Sierra Leone : Les Unités de soutien familial de la police sont partenaires du ministère des Affaires du bien-être social, du genre et de l’enfance pour lutter contre toutes les formes de maltraitance des enfants et des femmes. Le mémorandum d’accord conclu entre la Police de la Sierra Leone et le ministère prévoit l’affectation d’un travailleur/d’une travailleuse social(e) du ministère à chaque Unité de soutien familial, où il/elle sera chargé(e) de l’orientation des victimes ou de la fourniture de conseils psychosociaux et juridiques.

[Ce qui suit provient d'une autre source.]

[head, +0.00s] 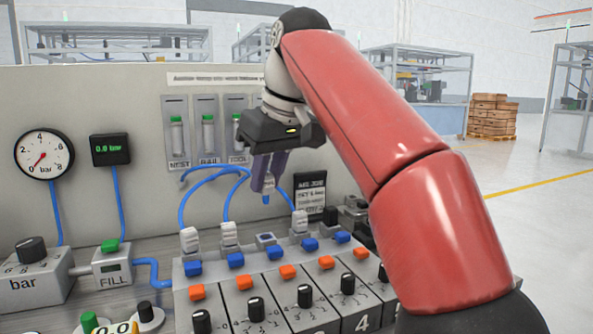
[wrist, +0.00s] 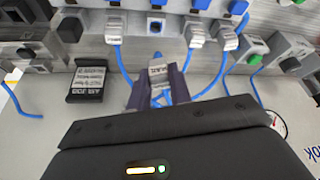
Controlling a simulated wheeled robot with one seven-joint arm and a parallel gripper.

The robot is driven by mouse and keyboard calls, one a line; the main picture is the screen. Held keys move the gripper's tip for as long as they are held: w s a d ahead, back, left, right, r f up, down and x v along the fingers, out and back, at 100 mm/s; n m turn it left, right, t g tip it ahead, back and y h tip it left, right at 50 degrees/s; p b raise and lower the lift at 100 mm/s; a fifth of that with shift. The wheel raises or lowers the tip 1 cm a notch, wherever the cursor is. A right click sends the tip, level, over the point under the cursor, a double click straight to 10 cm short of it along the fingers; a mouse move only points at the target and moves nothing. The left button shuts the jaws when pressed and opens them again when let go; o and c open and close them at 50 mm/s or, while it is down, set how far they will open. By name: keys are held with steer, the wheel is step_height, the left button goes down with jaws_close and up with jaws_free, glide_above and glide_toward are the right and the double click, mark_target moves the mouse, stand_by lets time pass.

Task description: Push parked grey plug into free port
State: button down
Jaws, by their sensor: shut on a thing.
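My gripper (head: 268,186) is shut on a grey plug (head: 270,181) with a blue tip pointing down. The plug also shows between my dark fingers in the wrist view (wrist: 158,71). It is held apart from the valve block, above and behind it. The free port (head: 266,239) is a grey socket with a dark opening on the block's top, between seated plugs; in the wrist view it is straight ahead of the held plug (wrist: 157,22). Seated grey plugs (head: 190,240), (head: 229,233) and (head: 300,222) stand either side of it with blue hoses.
The valve block (head: 262,287) carries blue and orange buttons and black knobs. A black card (head: 310,196) stands behind it at right. Blue hoses (head: 203,172) arch close to my gripper. A gauge (head: 44,154), a 0.0 bar display (head: 110,150) and the FILL box (head: 113,269) are at left.

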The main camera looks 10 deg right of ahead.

Il y avait, en 2010, 41 Unités de soutien familial dans le pays (Base de données du Secrétaire général de l’ONU).
Outils clés :
Training Resources on Police Reform and Gender, Exercise 12: Community engagement map [Ressources de formation sur la réforme de la police et le genre, Exercice 12 : carte d’engagement communautaire] (Centre pour le contrôle démocratique des forces armées de Genève, 2009). Cet exercice, qui fait partie d’un dossier de ressources de formation, a pour objet de planifier la participation d’acteurs communautaires et l’obtention de leur appui en vue de la réalisation d’un objectif commun. Disponible en anglais.
Building Partnerships to End Violence Against Women: A Practical Guide for Rural and Isolated Communities [Établissement de partenariats pour mettre fin à la violence à l’égard des femmes : Guide pratique pour les communautés rurales et isolées] (Community Coordination for Women's Safety Project, 2005 - BC Association of Specialized Victim Assistance and Counselling Programs, Vancouver). Ce guide est destiné aux organisations qui souhaitent forger des partenariats avec d’autres acteurs communautaires aux fins de prévenir la violence à l’égard des femmes. Il examine les avantages des partenariats, par rapport aux approches fragmentées, ainsi que l’établissement de relations, la clarification des engagements, le partage de l’information, la diversité, et autres sujets. Il contient divers outils et des études de cas et décrit les difficultés rencontrées. Disponible en anglais; 131 pages.